We now discuss the case of even ν > 2: Once the sample is sufficiently wide to accommodate more than a couple of long-range potential fluctuations, indicated by the density modulation in n(x) Fig. 1c, the bulk dominates the scattering mechanism yielding more than one bulk evanescent incompressible strip. Hence, for a shallow etched sample, an even edge integer evanescent incompressible strip can co-exist with the odd evanescent incompressible bulk strips. We expect that the disorder is more effective in the large sample, since it offers more long-range potential fluctuations leading to a bulk dominated transport15. We also determined the exact bulk filling factors from the SdH oscillations and checked for the coincidence of the maximum of the overshoot effect and the bulk filling factor. The mechanism is the same, however, the effect is more immune to heating effects due to dissipation, since there exists many bulk strips which share the total current.

Gated sample above 1 K

Next we study a narrow Hall bar of 3 μm width (sample IIA) which is electrostatically defined by metallic surface gates (see inset of Fig. 4). By tuning the gate voltages it is possible to adjust the carrier density gradients at the edges of the Hall bar and hence, to manipulate edge and bulk incompressible strips. Fig. 4 shows the Hall resistance as a function of the magnetic field for various values of the imposed current. These measurements have been performed at a relatively high temperature of 1.7 K. In Fig. 4, all gate voltages have been set to Vg = −0.3 V (which is just below the pinch-off value at which the 2DES below the gates is completely depleted). This gate voltage close to the pinch-off value offers the smoothest possible edge confinement (and smallest density gradient) of a working Hall bar. According to equation (3), we therefore expect odd filling factor bulk strips to be narrower than even filling factor edge strips (similar as in shallow etched samples, but more pronounced, compare sketch in Fig. 1a). As for the shallow etched narrow sample (Fig. 2) we observe an overshoot effect at the low field end of the ν = 3 plateau, which points the co-existence of the ν = 2 and ν = 3 evanescent incompressible strips. Consistent with the high temperature data on the shallow etched sample in the inset of Fig. 2, the gated sample (at T = 1.7 K) also reveals a weakening of the overshoot effect as the current is increased (Fig. 4). The explanation is the break-down of the Hall effect as already discussed above. Fig. 5 shows similar measurements on the same sample as in Fig. 4, but for a much steeper confinement at the edges due to Vg = −1.2 V. Compared to Vg = −0.3 V a larger current is needed to destroy the overshoot.

Figure 4
figure 4

The Hall resistance measured at a gate defined 3 μm width Hall bar at 1.7 K, while imposing different excitation currents.
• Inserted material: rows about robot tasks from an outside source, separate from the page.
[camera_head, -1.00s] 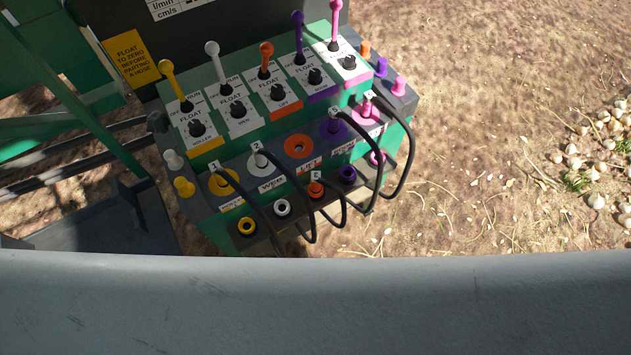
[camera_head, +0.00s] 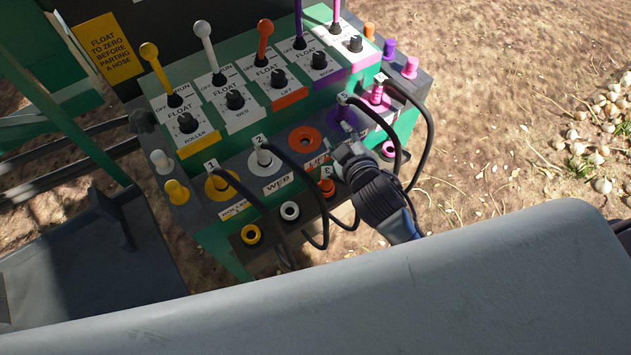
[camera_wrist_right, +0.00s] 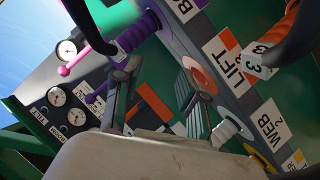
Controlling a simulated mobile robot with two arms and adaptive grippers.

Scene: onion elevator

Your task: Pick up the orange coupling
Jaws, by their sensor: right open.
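The orange coupling (camera_head: 327,188) sits in the lower row of the green block, with a white tag and a black hose on it. In the right wrist view the orange coupling (camera_wrist_right: 283,35) is at the upper right, outside the fingers. My right gripper (camera_head: 343,152) is just above and right of it in the head view, in front of the panel, its fingertips partly hidden. In the wrist view the right gripper (camera_wrist_right: 158,88) is open, with nothing held between its fingers. The orange LIFT socket (camera_head: 305,141) is empty. My left gripper is not in view.
White (camera_head: 264,155), purple (camera_head: 341,118) and pink (camera_head: 377,93) couplings sit in the upper row, with black hoses looping down close to my right gripper. Coloured levers (camera_head: 265,42) stand behind. Open soil (camera_head: 520,110) lies to the right.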

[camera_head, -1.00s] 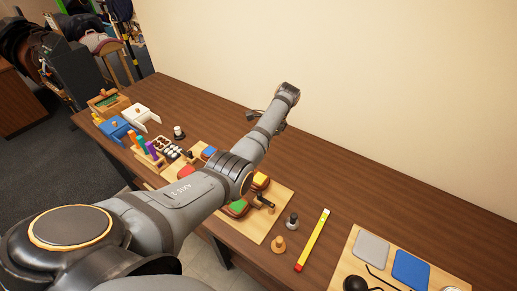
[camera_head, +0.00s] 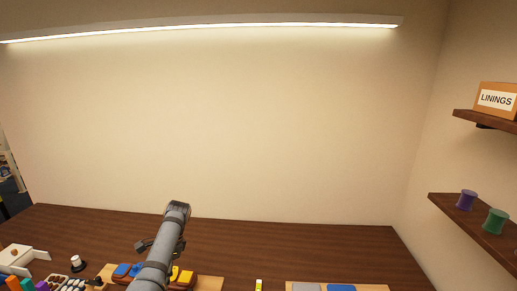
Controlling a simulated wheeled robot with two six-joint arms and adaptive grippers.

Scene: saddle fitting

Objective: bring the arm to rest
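My left arm (camera_head: 165,245) rises from the bottom edge, left of centre, over the table, its wrist end highest against the wall's foot. A small dark part that looks like my left gripper (camera_head: 143,246) shows just left of the forearm. The arm hides most of it, so its fingers and any hold cannot be made out. My right gripper is out of view.
The brown table (camera_head: 300,240) is clear towards the wall. Boards with blue pads (camera_head: 341,287) and yellow blocks (camera_head: 186,277), a white-topped spool (camera_head: 77,262) and a white box (camera_head: 17,256) line the bottom edge. Shelves (camera_head: 470,222) hold spools at right.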

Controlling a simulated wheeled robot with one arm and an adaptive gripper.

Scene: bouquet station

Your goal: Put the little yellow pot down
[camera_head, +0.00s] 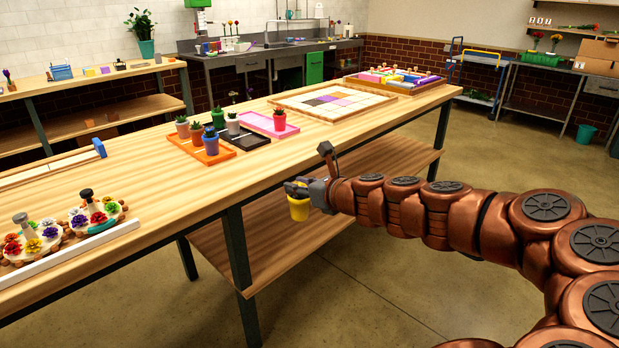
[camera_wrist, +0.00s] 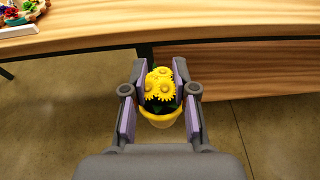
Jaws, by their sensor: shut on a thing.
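The little yellow pot (camera_head: 299,209) is held by my gripper (camera_head: 300,190) in the head view, in front of the long wooden table's near edge. In the wrist view my gripper's two fingers (camera_wrist: 160,95) are shut on the yellow pot (camera_wrist: 162,118), one on each side. Yellow flowers (camera_wrist: 160,85) with dark green leaves fill the top of the pot. The pot appears upright. The fingers hide part of its sides.
The long wooden table (camera_head: 345,130) holds an orange tray (camera_head: 185,147), a black tray (camera_head: 250,141) and a pink tray (camera_head: 257,122) with several small potted plants. A framed board (camera_head: 300,100) lies further right. Flower wreaths (camera_head: 45,242) stand at left. Bare tabletop lies along the near edge.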

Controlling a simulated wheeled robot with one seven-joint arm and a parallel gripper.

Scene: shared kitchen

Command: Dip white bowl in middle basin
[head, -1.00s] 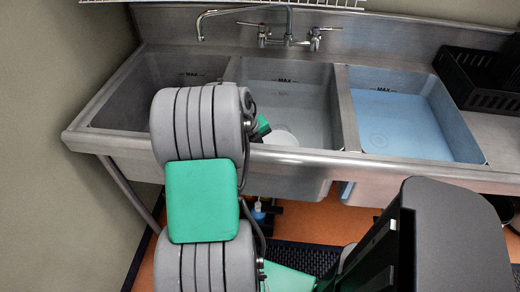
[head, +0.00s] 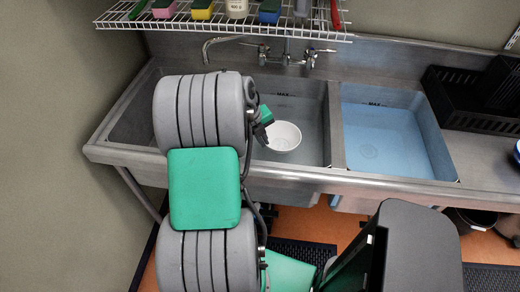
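The white bowl (head: 284,137) is at the middle basin, upright with its open side visible. My gripper (head: 264,133) meets the bowl's left rim and appears shut on it. Part of the gripper is hidden behind my arm. The bowl appears above the bottom of the middle basin (head: 312,118), behind the sink's front rim. The exact height of the bowl over the basin cannot be told.
The right basin (head: 395,140) holds blue liquid. The left basin (head: 135,122) is partly hidden by my arm. A faucet (head: 285,55) stands behind the middle basin. A wire shelf (head: 215,28) with sponges hangs above. A black rack (head: 475,105) is at right.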

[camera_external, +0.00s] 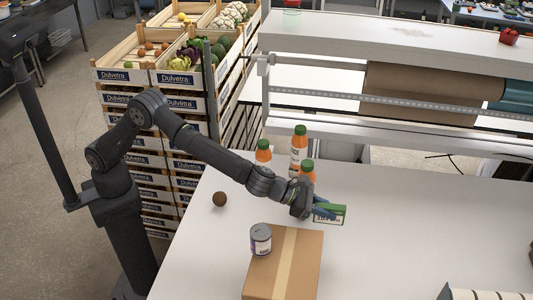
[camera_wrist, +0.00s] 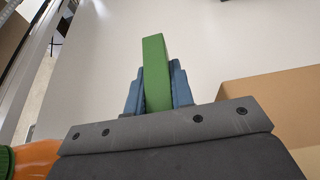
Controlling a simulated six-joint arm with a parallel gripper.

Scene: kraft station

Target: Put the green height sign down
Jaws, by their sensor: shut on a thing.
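The green height sign (camera_external: 329,213) is a small block with a green top and a pale printed face. My gripper (camera_external: 318,209) is shut on it and holds it just behind the cardboard box. In the wrist view the green sign (camera_wrist: 156,72) stands between the two blue fingers of my gripper (camera_wrist: 157,88), with the white table beyond it. I cannot tell whether the sign touches the table or is a little above it.
A cardboard box (camera_external: 291,262) with a grey-lidded can (camera_external: 260,239) on it is in front. Several orange bottles with green caps (camera_external: 299,148) stand behind my gripper. A brown round fruit (camera_external: 219,199) lies at left.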

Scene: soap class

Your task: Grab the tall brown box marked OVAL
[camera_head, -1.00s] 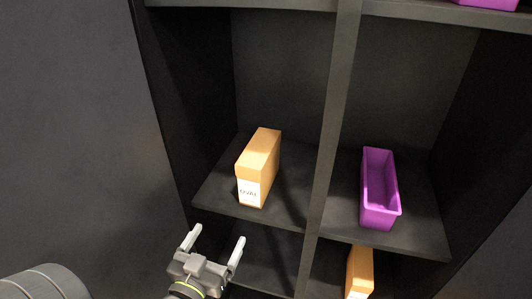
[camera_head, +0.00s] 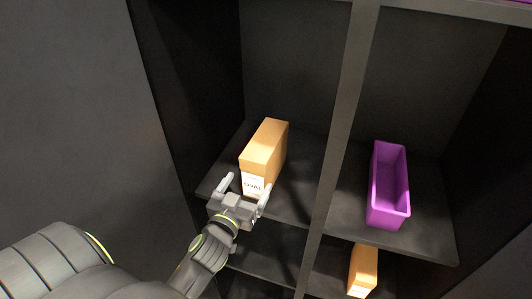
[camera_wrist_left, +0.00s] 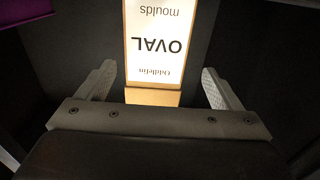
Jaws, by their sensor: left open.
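The tall brown box (camera_head: 266,150) with a white label reading OVAL stands upright on the left shelf of the dark unit. My left gripper (camera_head: 243,187) is open in front of the box's labelled face, one finger to each side. In the left wrist view the label (camera_wrist_left: 158,45) is upside down and sits between the open fingers of the left gripper (camera_wrist_left: 160,88), with a gap on both sides. The fingers do not touch the box. My right gripper is not in view.
A post (camera_head: 340,130) divides the unit just right of the box's compartment. A purple bin (camera_head: 388,188) stands on the right shelf. Another brown box (camera_head: 362,270) stands on a lower shelf. The left shelf is bare around the OVAL box.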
The ν = 3 overshoot fades with increasing the current amplitude, where edges are supposed to be smooth due to the small gate bias voltage of −0.3 V.

Figure 5
figure 5

Same as Fig. 4, where the gate potential is decreased to −1.2 V, to suppress the edge evanescent incompressible strips.

The inset depicts the effect of the gate voltage on the overshoot effect at a fixed excitation current amplitude of 2.5 μA.
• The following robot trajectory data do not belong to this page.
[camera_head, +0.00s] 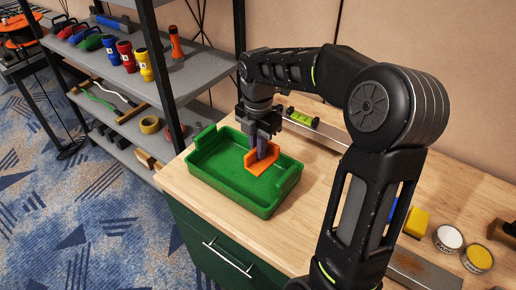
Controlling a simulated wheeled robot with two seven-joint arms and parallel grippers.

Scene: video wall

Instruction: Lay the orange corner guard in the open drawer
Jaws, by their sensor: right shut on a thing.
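My right gripper (262,150) points down over a green tray (222,182) on the wooden worktop. It is shut on the orange corner guard (266,169), an angled piece that shows inside the tray's outline, near its right side. I cannot tell whether the guard touches the tray floor. Below the worktop is a green drawer front (205,262) with a pale bar handle; no open drawer interior shows there. My left gripper is out of view.
A spirit level (302,118) lies behind the tray. A yellow block (416,223) and two round tins (448,238) are at right. Grey shelves (185,75) with torches and tape stand at left. My right arm covers much of the worktop.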

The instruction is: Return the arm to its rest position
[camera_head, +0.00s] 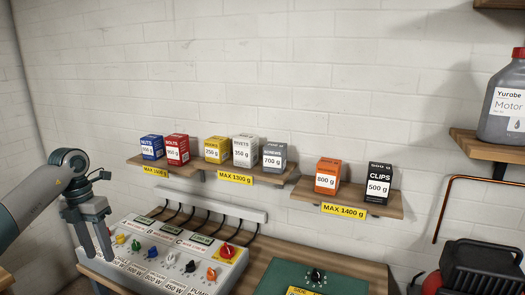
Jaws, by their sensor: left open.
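My left arm comes in from the left edge. Its grey gripper (92,246) hangs with the fingers pointing down at the left end of the switch panel (228,268). The gripper is open, and I see nothing between its fingers. I cannot tell whether the fingers touch the panel. My right gripper is not in view.
Wall shelves hold small boxes: blue nuts (151,148), red bolts (177,150), several more on the middle shelf, an orange box (327,176) and black clips (379,184). A motor oil jug (505,100) stands upper right.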

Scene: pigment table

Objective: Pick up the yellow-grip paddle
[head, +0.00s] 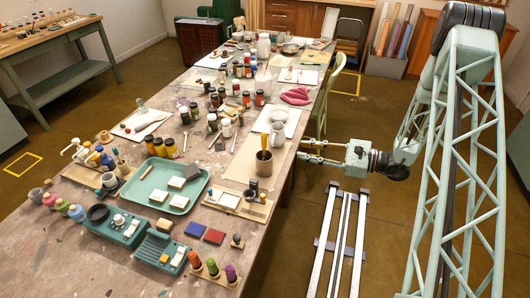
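A brownish-grey cup (264,167) stands near the right edge of the long table. An upright tool with a yellow grip (263,154) sticks up out of it, and this looks like the yellow-grip paddle. Its lower part is hidden inside the cup. My gripper (303,149) is to the right of the cup, at the table's right edge, pointing left toward it. Its two fingers are spread apart with nothing visible between them. A gap remains between the fingertips and the yellow grip.
The long table (60,245) is crowded with jars and tools. A green tray (140,197) and a board with a white pad (228,200) lie left of the cup. Pale cups (277,133) stand behind it. A green chair (334,80) stands by the table's far right side.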

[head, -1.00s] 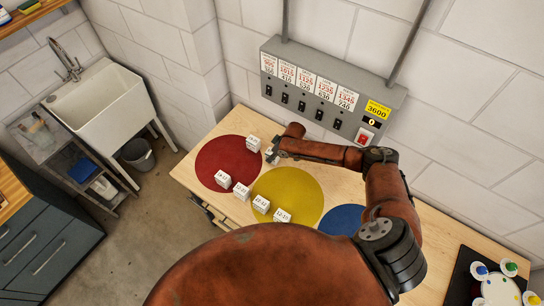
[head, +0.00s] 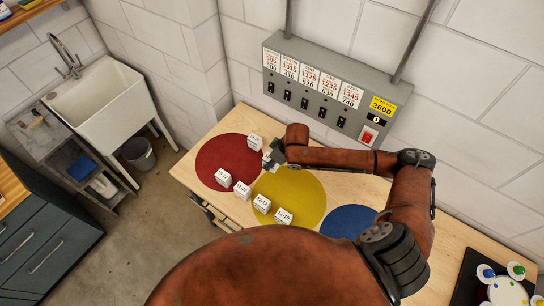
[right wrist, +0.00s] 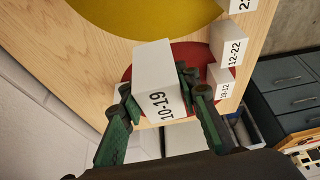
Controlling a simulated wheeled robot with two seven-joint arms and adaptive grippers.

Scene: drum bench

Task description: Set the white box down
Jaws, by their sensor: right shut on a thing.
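My right gripper (head: 273,156) is shut on a white box (right wrist: 157,70), which is marked 10-19 in the right wrist view. In the head view the held box (head: 267,161) is partly hidden by the gripper. It is at the right edge of the red disc (head: 215,150), near the yellow disc (head: 300,185). I cannot tell whether it touches the bench. Another white box (head: 254,142) stands just behind it at the disc's back edge. My left gripper is out of view.
Several white boxes stand in a row along the front, including one on the red disc (head: 222,177) and one on the yellow disc (head: 283,217). A blue disc (head: 345,220) lies to the right. A grey switch panel (head: 330,85) is on the wall behind.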

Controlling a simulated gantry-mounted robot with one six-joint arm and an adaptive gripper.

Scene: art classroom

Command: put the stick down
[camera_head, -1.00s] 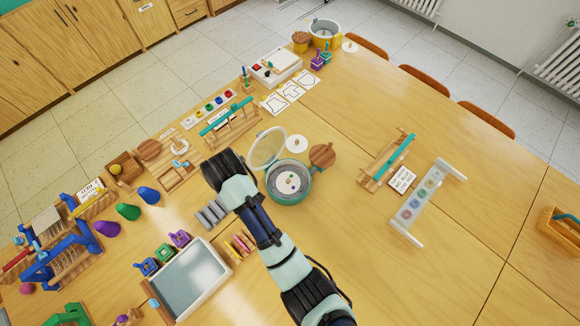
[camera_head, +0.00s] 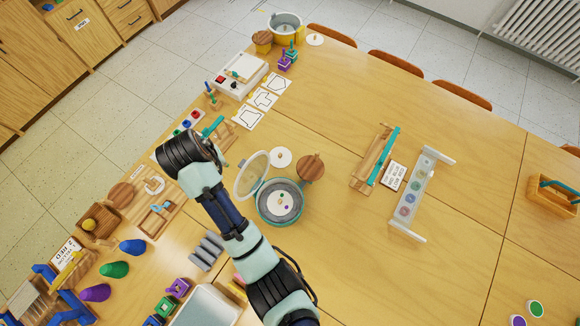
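My gripper (camera_head: 178,152) is at the end of my arm, over the left edge of the table. Its fingers are hidden behind the dark wrist, so I cannot see whether they hold anything. A teal stick (camera_head: 213,127) shows in part just beyond the wrist, by a wooden rack (camera_head: 226,140) that my arm mostly covers. I cannot tell whether this stick rests on the rack or is held. Another teal stick (camera_head: 385,156) lies along a second wooden rack (camera_head: 368,163) right of centre, far from my gripper.
A teal pot (camera_head: 263,212) with its lid raised stands right of my arm. A wooden round (camera_head: 311,167), a clear-panelled stand (camera_head: 418,193) and white shape cards (camera_head: 262,99) are nearby.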

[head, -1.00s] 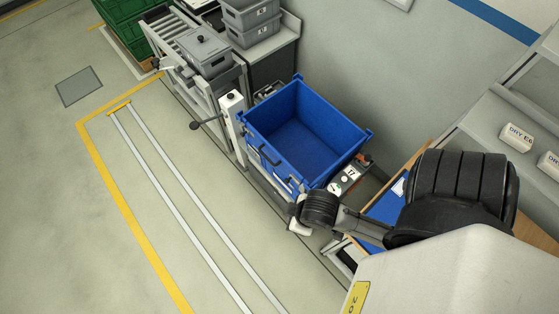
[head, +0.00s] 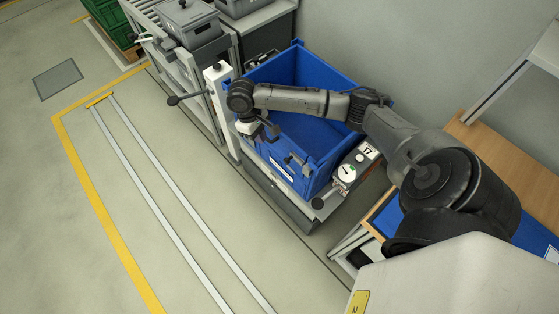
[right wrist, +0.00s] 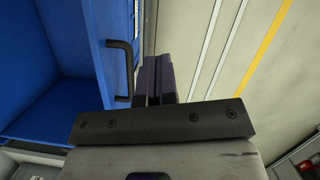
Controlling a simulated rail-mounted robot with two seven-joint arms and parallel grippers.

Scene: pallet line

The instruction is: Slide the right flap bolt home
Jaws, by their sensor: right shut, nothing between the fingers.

Fig. 5 depicts the Hall resistance as a function of B for various current values. We observe, as expected, that the overshoot effect tends to disappear while increasing the current. In contrast to the situation in Fig. 4 for smoother edges, even at the highest current remainders of the ν = 3 plateau still exists. We explain this as follows: The edge profile is steeper at large gate voltages, therefore, the ν = 2 evanescent strip is washed out faster than the wider bulk strip of ν = 3. To test our explanation due to edge profile together with dissipation, we measured the Hall resistance at the ν = 3 plateau interval for Vg = −0.3 V and −0.6 V and compared with −1.2 V in the inset of Fig. 5. We observe that at the smallest gate voltage where the edge is smooth and the ν = 2 strip is expected to exist, the overshoot effect is smeared out, due to higher dissipation contributed by the outer most strip. We would like to clarify once more that, dissipation which is quadratic in imposed current is the deciding parameter together with the gate potential. Note that, in Fig. 4 at 1000 nA the overshoot effect is completely destroyed, however, in Fig. 5 the effect is clearly observed. Despite an order of magnitude difference between dissipation amplitudes, say for 250 nA for small gate voltage and 1000 nA for high gate voltage, yield similar results, which supports our theoretical model.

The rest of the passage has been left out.